The Montreal-Portland pipeline is over 60 years old and has outlived its lifespan. Tar sands are abrasive and can cause friction putting additional wear on the pipes which increases the possibility of a spill or leak. If this crude oil is transported through the Northeast Kingdom it has the potential to put our families, communities, and environment in jeopardy. Our drinking water, produce, wildlife, & air quality would be at risk should spills occur.

All across the country there have been serious consequences due to tar sands traveling through pipe lines. Devastating spills involving tar sands happened in Mayflower, Arkansas and Kalamazoo, Michigan, and most recently in Lake Michigan which is the drinking water supply for over one million people.
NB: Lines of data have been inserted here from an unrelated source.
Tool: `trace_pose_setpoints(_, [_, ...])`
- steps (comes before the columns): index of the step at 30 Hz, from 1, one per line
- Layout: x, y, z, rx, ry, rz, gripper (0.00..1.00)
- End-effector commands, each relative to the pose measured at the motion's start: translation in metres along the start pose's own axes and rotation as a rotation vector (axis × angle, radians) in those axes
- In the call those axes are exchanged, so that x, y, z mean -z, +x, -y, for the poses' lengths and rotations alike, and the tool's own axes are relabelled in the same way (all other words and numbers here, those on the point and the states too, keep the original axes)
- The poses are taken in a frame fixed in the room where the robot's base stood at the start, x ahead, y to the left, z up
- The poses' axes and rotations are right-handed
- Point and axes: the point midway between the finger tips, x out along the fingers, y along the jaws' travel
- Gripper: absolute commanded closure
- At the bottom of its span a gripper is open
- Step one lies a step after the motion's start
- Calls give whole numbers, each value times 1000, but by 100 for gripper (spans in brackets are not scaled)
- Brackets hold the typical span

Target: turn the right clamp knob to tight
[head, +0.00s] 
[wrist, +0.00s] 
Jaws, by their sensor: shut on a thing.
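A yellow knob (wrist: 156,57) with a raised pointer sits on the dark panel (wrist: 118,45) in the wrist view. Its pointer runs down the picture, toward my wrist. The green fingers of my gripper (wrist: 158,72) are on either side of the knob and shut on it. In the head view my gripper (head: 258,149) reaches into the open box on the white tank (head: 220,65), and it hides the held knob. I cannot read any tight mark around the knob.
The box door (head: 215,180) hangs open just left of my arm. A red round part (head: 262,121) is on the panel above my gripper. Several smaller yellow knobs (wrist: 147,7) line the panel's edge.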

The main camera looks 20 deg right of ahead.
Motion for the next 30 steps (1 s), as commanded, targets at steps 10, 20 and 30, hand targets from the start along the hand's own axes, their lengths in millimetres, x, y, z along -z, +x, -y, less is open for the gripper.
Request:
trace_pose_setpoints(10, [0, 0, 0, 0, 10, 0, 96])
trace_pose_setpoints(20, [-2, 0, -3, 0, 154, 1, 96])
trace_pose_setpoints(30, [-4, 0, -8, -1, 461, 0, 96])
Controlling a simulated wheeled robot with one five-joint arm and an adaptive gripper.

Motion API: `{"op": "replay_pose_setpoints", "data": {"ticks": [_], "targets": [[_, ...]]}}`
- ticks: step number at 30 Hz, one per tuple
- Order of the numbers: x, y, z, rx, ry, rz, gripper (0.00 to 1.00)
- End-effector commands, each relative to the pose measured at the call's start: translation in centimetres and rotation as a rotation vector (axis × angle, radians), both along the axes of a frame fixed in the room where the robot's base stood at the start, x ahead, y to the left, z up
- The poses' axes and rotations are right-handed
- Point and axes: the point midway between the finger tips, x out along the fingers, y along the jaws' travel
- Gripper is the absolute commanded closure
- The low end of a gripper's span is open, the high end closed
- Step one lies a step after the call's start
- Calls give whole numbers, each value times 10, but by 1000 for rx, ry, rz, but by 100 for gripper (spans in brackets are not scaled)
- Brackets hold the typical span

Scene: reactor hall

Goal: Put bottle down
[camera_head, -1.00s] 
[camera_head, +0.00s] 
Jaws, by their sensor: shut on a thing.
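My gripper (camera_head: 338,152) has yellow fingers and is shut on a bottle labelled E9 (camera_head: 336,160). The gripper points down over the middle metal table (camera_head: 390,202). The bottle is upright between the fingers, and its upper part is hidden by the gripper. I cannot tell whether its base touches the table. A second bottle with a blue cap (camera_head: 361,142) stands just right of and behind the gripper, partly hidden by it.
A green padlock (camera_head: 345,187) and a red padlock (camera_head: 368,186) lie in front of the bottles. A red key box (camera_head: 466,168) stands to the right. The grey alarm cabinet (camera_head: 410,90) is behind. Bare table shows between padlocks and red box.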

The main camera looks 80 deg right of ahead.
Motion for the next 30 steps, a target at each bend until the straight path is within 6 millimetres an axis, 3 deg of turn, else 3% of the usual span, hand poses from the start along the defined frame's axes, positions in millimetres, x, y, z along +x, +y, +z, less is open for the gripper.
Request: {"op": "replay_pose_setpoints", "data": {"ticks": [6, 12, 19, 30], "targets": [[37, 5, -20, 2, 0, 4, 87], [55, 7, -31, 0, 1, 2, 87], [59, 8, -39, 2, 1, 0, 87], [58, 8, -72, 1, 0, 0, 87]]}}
Our communities will not benefit from this. These tar sands would not be used as an energy source for New England. Instead they would be transported to Portland, Maine where they would be off-loaded and sent overseas destined for China. As a state known for its commitment to the environment we cannot allow large corporations to take advantage of our beautiful landscape by risking oil spills and breaks in the outdated pipelines.

The Portland, Maine community has shown us their courage. They came together and generated almost 4000 signatures in a petition to protect South Portland from tar sands. They passed a "Clear Skies Ordinance" which prohibits the bulk loading of crude oil, including tar sands, onto tankers on the waterfront, as well as new related infrastructure in the city. Their movement is inspirational and demonstrates how local democracy can stand up to the fossil fuel industry.

As we learned more about the risks tar sands pose to the NEK, we wanted to educate our community further so we are helping to organize an informational event. To learn more about the effect that tar sands has had on other communities, what effect it could have on ours, and how local democracy in Portland, ME has made a difference in this struggle, we invite you to join us at 6:00 pm on Wednesday, November 19th at Lyndon State College in the Moore Community Room. We will be holding an event featuring Jade Walker from 350 Vermont; K.C. Whiteley 350 Vermont board member and a Vermont delegate to the Healing Walk in Alberta, Canada; Eben Rose from Protect South Portland; and Bob Klotz from 350 Maine. Refreshments will be provided.

Al Pransky

Lyndonville, Vt.

Editor's note: Nine other people from the Macro Perspectives in Human Services class at Lyndon State College endorsed this letter. Their names are on file for review.